[Rows from a dataset]

/---

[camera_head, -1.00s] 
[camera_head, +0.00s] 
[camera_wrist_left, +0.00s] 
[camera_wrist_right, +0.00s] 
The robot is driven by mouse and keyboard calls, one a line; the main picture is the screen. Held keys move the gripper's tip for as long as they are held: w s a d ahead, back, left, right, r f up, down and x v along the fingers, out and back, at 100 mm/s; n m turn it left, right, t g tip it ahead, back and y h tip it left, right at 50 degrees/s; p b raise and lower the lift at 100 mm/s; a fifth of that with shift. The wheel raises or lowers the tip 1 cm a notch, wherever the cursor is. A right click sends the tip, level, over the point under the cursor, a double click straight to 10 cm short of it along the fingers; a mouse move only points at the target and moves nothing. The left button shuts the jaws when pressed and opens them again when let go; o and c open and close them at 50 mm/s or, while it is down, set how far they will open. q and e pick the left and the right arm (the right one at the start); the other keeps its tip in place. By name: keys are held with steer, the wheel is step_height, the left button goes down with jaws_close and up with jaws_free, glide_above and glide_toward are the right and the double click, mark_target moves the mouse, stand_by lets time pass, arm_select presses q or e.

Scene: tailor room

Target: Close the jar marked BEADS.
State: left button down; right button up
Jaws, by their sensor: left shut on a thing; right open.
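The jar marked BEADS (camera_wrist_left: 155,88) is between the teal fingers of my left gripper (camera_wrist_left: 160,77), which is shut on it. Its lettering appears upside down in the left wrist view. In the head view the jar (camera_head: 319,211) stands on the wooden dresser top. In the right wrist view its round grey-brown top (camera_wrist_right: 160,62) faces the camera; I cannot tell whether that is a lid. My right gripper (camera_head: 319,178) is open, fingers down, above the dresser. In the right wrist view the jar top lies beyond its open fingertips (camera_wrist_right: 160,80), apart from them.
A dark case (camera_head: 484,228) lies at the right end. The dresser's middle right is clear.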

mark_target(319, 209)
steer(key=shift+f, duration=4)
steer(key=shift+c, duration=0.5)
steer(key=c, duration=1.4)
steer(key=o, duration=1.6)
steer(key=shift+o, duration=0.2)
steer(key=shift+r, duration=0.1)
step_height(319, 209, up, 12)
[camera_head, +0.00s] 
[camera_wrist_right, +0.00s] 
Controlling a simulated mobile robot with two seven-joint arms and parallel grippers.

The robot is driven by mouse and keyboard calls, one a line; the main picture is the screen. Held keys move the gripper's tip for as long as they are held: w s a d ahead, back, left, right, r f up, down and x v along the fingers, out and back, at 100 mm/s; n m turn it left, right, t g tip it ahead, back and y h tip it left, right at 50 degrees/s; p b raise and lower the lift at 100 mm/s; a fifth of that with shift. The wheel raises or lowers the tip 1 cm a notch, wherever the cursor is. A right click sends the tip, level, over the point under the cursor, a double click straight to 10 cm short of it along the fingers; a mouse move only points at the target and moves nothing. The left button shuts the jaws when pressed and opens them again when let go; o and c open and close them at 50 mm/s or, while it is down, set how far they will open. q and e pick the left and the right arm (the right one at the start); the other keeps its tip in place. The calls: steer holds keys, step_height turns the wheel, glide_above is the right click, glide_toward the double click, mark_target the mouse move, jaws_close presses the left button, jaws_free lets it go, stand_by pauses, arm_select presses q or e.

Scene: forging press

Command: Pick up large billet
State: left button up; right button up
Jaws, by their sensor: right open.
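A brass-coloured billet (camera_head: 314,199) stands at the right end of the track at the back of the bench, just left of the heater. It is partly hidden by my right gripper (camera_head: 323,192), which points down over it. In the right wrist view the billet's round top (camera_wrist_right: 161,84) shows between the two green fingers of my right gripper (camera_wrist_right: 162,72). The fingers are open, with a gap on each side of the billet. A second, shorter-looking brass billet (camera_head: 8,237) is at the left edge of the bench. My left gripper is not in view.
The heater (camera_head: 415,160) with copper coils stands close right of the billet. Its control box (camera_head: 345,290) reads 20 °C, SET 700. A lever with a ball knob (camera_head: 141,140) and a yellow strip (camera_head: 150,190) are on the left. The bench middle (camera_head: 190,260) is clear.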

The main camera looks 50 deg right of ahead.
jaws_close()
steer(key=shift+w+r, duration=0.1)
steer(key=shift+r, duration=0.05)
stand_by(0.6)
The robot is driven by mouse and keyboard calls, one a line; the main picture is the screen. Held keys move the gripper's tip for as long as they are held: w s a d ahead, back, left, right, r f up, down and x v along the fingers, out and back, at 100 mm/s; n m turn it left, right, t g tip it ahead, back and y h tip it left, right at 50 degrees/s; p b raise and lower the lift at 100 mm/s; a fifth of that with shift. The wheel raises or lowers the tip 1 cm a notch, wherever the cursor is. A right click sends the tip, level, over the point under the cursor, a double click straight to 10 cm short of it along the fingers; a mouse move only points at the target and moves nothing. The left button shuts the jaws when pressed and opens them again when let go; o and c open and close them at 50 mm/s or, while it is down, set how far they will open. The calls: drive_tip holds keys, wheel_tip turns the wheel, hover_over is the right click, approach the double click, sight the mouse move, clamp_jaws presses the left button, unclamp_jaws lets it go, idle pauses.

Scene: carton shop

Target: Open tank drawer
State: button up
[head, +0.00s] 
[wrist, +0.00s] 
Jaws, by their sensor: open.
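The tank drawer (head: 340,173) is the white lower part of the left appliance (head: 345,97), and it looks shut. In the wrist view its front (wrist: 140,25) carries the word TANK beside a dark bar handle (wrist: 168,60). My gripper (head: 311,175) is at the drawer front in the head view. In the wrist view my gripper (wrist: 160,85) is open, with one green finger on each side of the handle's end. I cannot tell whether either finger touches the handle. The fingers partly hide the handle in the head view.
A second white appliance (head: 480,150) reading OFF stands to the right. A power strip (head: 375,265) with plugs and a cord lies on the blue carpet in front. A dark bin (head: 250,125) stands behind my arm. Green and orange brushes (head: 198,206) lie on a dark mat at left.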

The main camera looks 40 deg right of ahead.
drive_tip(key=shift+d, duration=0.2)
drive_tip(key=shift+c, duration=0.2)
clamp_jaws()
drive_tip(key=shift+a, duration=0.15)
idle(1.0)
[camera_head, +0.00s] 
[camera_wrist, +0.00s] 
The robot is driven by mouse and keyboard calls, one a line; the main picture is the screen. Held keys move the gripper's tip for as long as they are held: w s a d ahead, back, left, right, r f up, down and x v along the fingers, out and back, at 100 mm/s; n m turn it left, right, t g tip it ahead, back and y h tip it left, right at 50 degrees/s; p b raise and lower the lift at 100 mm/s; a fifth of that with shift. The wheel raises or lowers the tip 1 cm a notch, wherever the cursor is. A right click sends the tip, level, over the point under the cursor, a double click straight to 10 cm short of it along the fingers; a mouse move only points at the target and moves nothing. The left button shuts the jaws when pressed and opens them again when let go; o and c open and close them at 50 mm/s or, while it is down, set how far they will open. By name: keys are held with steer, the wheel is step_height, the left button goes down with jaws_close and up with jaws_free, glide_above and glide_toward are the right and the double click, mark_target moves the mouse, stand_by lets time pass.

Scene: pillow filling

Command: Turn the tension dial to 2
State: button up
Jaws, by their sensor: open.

\---

◆ **THE PROBLEM**: Say how many lines in this material hold "Scene", and say nothing else.

◆ **OUTPUT FOR THIS EXERCISE**: 4